Il est essentiel de replacer cette transition dans son contexte économique. Aujourd’hui, les modèles d’IA sont relativement peu coûteux, massivement subventionnés par les géants du secteur qui investissent des centaines de milliards pour imposer leur modèle et capter l’usage. Cette course à la domination, destinée à éviter une nouvelle concentration de pouvoir comme celle observée avec le cloud, permet aux entreprises SaaS d’expérimenter l’IA à faible coût pour accélérer leurs projets. A terme, l’IA devrait réduire le coût de production des logiciels, à l’image du cloud qui a fait baisser celui de leur distribution. 

Dans ce nouveau paysage, les SaaS doivent repenser leur modèle à deux niveaux. En interne, il ne s’agit pas seulement d’adopter l’IA comme un levier d’augmentation individuelle, mais de restructurer l’ensemble des processus. À l’image de la révolution DevOps, l’IA agit comme un catalyseur d’agilité. Avec l’effacement progressif des frontières entre les rôles, les équipes vont se restructurer et gagner en autonomie. Ce gain d’efficacité ne vise pas à réduire les effectifs, mais à augmenter la vélocité collective et livrer plus rapidement. 
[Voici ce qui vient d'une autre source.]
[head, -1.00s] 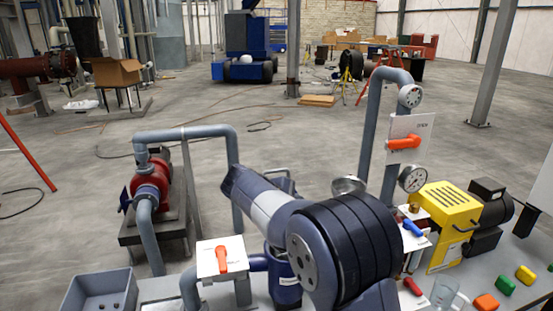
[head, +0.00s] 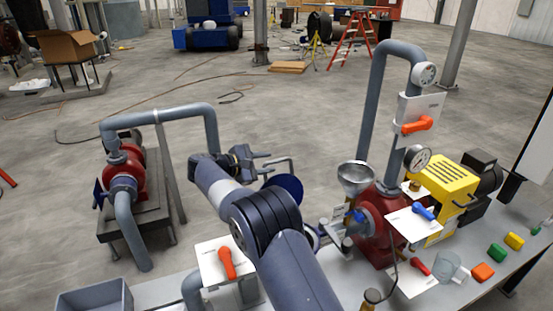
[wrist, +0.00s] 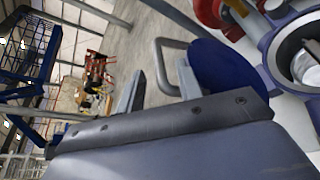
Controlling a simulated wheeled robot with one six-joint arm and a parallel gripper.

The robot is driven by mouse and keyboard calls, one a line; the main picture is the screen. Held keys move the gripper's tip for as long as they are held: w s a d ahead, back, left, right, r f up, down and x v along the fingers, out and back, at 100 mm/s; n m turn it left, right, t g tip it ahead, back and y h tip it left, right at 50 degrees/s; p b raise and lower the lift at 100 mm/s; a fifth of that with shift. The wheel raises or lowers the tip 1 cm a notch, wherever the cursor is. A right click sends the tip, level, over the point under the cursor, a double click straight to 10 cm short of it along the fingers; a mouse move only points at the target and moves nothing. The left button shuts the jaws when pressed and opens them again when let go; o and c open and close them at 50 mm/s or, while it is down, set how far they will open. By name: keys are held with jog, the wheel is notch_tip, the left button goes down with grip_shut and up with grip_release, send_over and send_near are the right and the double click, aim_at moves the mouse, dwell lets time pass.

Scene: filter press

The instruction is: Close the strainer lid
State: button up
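The strainer lid is a dark blue disc (head: 288,187), standing raised and tilted open behind my arm in the head view. It also shows in the wrist view (wrist: 226,70), with a grey bar handle (wrist: 163,62) on its left. The open strainer body (wrist: 270,50) is at the right of the wrist view, its round mouth uncovered with a metallic inside. My gripper (head: 264,163) is open beside the lid. In the wrist view its fingers (wrist: 158,76) are apart, with the handle near their tips. Whether they touch it I cannot tell. My arm hides most of the strainer in the head view.
A red pump (head: 382,228) with a metal funnel (head: 356,176) stands right of the lid. A white plate with an orange lever (head: 227,262) is left of my arm. A grey pipe (head: 205,107) arches behind on the left. Open floor lies beyond.

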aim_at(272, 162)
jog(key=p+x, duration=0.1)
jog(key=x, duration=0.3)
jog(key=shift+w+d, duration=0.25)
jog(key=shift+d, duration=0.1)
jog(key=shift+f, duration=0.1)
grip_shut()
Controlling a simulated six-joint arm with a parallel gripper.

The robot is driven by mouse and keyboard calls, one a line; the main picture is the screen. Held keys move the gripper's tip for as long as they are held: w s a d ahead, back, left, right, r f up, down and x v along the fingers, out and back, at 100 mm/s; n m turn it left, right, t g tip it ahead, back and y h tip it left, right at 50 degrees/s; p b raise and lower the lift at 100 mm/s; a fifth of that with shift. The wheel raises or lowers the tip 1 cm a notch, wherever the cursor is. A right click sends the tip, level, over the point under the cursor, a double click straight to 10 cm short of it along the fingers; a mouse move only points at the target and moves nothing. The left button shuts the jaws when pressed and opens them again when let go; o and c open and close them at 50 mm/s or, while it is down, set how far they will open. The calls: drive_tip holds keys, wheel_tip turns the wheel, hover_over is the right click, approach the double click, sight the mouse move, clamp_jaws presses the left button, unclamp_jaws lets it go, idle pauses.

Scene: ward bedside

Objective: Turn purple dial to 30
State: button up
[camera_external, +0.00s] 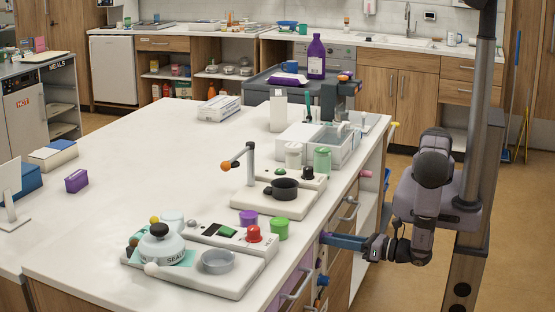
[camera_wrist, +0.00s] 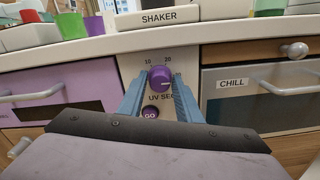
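The purple dial (camera_wrist: 160,78) is on the cabinet's front panel in the wrist view, with 10 and 20 printed above it. A pale mark on its face lies towards the right. My gripper (camera_wrist: 159,80) has one blue finger on each side of the dial. The dial nearly fills the gap; I cannot tell whether the fingers touch it. In the external view my gripper (camera_external: 323,239) is at the counter's right front, and the dial is not visible.
A purple drawer (camera_wrist: 40,105) with a handle is at left, and a CHILL compartment (camera_wrist: 235,100) at right. The counter (camera_external: 110,205) overhangs above, with a green cup (camera_external: 279,229) near its edge.

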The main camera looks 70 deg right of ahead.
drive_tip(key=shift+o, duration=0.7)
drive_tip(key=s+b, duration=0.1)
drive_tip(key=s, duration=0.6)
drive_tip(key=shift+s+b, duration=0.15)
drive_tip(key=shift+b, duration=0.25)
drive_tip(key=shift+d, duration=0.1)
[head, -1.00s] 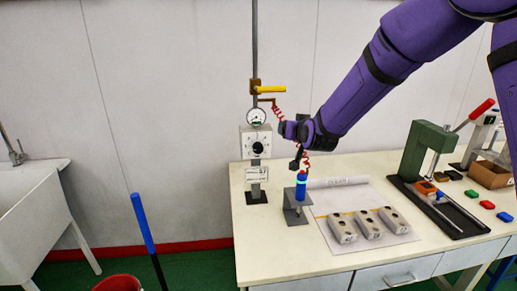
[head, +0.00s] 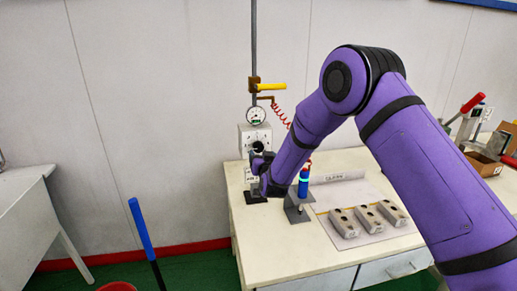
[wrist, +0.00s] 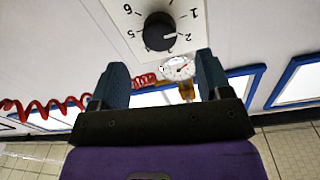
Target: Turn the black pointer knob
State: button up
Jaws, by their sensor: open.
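The black pointer knob (wrist: 158,31) sits on a white dial plate (wrist: 128,22) with printed numbers in the wrist view. A white mark on its edge points toward the 2. My gripper (wrist: 163,75) is open, with its two fingers apart and nothing between them. The knob lies past the fingertips, roughly centred between them, and no contact shows. In the head view the grey control box (head: 246,133) stands at the back left of the table. My gripper (head: 258,160) is just in front of and below its dark knob, partly covering the box's lower part.
A round gauge (head: 255,115) and a yellow-handled valve (head: 270,87) are above the box. A red coiled hose (head: 280,114) hangs close by on the right. A blue cylinder (head: 303,186) on a stand and several grey moulds (head: 370,217) are on the table (head: 290,255).

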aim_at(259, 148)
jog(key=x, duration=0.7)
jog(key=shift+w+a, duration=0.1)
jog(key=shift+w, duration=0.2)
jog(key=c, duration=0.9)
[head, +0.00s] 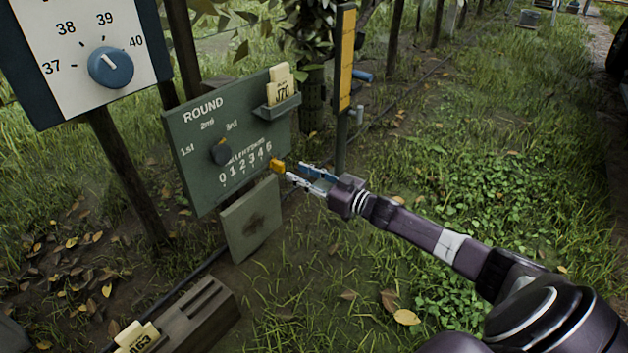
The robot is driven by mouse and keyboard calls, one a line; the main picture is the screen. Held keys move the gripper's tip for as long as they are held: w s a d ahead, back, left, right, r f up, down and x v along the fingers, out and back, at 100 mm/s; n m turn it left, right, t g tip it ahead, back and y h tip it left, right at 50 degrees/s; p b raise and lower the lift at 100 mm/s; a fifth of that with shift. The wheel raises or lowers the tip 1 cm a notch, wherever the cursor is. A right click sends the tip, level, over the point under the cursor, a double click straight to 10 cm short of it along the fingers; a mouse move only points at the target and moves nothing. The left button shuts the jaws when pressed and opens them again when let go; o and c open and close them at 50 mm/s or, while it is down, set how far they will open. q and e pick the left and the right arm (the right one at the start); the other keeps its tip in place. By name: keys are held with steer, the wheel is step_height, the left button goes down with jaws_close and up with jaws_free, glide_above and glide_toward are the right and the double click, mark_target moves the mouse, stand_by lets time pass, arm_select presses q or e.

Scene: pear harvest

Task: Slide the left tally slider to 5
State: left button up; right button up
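The yellow slider knob (277,165) sits at the right end of the number scale on the green ROUND board (190,165). The scale starts at 0 on the left, and the knob is by its highest digits; its exact mark is hard to read. My right gripper (295,172) reaches in from the right. Its two fingers are apart, with their tips just right of the knob. I cannot tell whether a tip touches it. Nothing shows between the fingers. My left gripper is not in view.
A dark round dial (220,152) is on the same board, with a card holder (277,106) at its top right. A blue-knob dial panel (75,50) stands upper left. A post with a yellow strip (347,60) stands behind my gripper. Grass on the right is open.

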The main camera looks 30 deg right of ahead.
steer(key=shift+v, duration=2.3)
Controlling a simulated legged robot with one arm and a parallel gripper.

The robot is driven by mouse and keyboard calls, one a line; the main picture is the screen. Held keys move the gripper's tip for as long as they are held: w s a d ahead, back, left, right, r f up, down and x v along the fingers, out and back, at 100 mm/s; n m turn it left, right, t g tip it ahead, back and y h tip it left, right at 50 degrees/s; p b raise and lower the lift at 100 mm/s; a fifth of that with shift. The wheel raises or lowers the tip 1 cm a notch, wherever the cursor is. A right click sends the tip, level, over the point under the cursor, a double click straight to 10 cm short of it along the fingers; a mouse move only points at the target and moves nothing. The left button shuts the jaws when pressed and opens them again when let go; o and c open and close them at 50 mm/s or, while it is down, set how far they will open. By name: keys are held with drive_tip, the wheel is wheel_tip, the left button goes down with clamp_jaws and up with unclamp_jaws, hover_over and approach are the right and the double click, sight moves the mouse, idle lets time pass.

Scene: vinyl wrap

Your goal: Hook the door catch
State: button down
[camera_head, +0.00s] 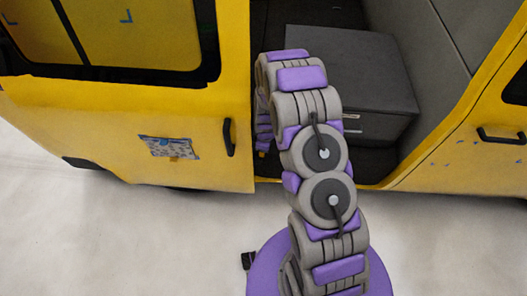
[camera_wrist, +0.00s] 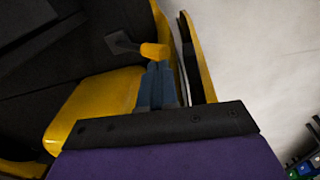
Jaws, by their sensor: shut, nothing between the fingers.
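The yellow door (camera_head: 130,125) with a black outer handle (camera_head: 229,137) stands at the left of an open doorway in the head view. Its edge (camera_wrist: 203,60) appears to run down the right of centre in the wrist view. My gripper (camera_wrist: 158,70) shows there as blue-grey fingers, shut and empty, close to this edge on its inner side. A small black fitting (camera_wrist: 122,42) with a yellow end lies just beyond the fingertips. I cannot tell whether it is the catch, or whether the fingers touch it.
A dark grey box (camera_head: 350,80) sits inside the doorway. Another yellow panel with a black handle (camera_head: 500,135) bounds it on the right. A patterned sticker (camera_head: 168,147) is on the left door. Pale floor (camera_head: 130,235) is clear in front.

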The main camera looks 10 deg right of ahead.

Sur le plan structurel, les agents IA tendent à remplacer les couches d’intégration traditionnelles : ce ne sont plus les développeurs qui orchestrent les échanges entre outils, mais les agents eux-mêmes. Les SaaS doivent donc fragmenter leurs fonctionnalités en modules interopérables et accessibles via des APIs claires. Le SaaS de demain ne sera plus un monolithe fonctionnel, mais un ensemble distribué, conçu pour dialoguer avec des intelligences autonomes.  

Loin de sonner la fin du SaaS, l’IA en devient son copilote, augmentant sa portée et décuplant son agilité. L’enjeu est clair : il ne s’agit plus seulement de construire des outils, mais de bâtir des écosystèmes capables de comprendre, d’anticiper et d’agir avec les agents — ouvrant une nouvelle voie vers l’innovation.